**** Supplied material ****
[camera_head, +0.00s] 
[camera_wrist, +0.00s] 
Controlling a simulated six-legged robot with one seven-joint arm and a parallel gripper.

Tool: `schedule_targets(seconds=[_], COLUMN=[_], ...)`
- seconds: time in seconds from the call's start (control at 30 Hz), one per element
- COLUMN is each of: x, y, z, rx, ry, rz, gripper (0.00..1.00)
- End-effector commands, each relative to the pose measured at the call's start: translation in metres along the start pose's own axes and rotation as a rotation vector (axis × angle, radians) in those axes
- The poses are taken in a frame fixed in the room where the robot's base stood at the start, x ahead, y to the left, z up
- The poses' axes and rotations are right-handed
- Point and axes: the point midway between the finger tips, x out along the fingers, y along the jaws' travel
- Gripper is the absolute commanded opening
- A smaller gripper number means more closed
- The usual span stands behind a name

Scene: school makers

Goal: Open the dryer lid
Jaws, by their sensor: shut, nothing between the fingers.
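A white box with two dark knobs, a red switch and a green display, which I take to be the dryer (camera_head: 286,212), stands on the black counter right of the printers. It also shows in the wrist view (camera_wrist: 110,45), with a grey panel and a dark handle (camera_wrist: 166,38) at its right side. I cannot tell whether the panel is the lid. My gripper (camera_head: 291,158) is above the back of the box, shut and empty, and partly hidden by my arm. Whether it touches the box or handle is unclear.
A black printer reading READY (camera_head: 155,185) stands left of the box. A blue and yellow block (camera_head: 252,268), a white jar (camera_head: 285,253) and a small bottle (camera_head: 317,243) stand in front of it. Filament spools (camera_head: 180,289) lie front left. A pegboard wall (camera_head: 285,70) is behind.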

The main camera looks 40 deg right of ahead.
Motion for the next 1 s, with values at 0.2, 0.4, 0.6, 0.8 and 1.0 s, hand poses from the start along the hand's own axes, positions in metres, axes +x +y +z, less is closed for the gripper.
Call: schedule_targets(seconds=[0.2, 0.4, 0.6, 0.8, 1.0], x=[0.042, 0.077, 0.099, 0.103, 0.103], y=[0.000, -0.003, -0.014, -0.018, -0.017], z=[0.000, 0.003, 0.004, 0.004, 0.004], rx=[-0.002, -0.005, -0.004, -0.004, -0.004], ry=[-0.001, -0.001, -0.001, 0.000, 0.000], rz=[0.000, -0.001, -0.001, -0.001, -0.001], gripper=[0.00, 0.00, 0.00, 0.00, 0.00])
****
▸ Work instructions: Look above for every line with the word "each" and copy it.

▸ Exercise response:
- COLUMN is each of: x, y, z, rx, ry, rz, gripper (0.00..1.00)
- End-effector commands, each relative to the pose measured at the call's start: translation in metres along the start pose's own axes and rotation as a rotation vector (axis × angle, radians) in those axes

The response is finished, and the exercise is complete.